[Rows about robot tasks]
--- start ---
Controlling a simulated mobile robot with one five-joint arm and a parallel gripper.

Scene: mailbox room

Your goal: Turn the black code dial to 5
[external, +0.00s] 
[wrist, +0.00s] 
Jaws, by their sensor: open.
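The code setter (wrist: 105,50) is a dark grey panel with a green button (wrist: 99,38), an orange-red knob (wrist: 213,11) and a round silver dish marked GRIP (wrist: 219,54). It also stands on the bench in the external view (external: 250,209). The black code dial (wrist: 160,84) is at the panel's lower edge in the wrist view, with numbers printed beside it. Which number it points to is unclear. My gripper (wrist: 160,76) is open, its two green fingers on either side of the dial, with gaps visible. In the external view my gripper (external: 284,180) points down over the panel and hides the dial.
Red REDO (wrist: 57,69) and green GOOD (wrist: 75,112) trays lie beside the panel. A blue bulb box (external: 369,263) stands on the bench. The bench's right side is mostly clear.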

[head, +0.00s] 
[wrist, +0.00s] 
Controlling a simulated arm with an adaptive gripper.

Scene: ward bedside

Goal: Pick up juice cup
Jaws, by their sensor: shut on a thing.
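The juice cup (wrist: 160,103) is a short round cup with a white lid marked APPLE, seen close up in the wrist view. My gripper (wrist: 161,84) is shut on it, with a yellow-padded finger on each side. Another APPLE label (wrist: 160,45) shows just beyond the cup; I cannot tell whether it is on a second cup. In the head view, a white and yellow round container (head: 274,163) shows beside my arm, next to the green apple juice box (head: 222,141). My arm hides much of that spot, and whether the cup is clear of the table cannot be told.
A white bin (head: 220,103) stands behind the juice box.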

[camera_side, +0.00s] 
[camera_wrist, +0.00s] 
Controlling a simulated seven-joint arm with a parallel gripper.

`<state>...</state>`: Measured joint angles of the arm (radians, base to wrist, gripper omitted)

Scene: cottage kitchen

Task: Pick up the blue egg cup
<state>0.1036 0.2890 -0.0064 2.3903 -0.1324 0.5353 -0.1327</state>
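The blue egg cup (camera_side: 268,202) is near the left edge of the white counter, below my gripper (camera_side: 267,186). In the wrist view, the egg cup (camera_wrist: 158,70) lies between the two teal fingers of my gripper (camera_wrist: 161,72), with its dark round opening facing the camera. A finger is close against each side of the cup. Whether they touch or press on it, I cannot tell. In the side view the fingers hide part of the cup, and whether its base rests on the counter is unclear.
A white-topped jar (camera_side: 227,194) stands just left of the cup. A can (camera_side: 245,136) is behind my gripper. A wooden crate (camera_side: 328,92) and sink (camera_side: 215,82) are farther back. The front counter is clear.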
--- end ---
Aim of the task
In the listing above, locate the line containing "Controlling a simulated seven-joint" and the line containing "Task: Pick up the blue egg cup". Extract those two lines and every line between them, exactly as written, and only those.

Full output
Controlling a simulated seven-joint arm with a parallel gripper.

`<state>...</state>`: Measured joint angles of the arm (radians, base to wrist, gripper omitted)

Scene: cottage kitchen

Task: Pick up the blue egg cup

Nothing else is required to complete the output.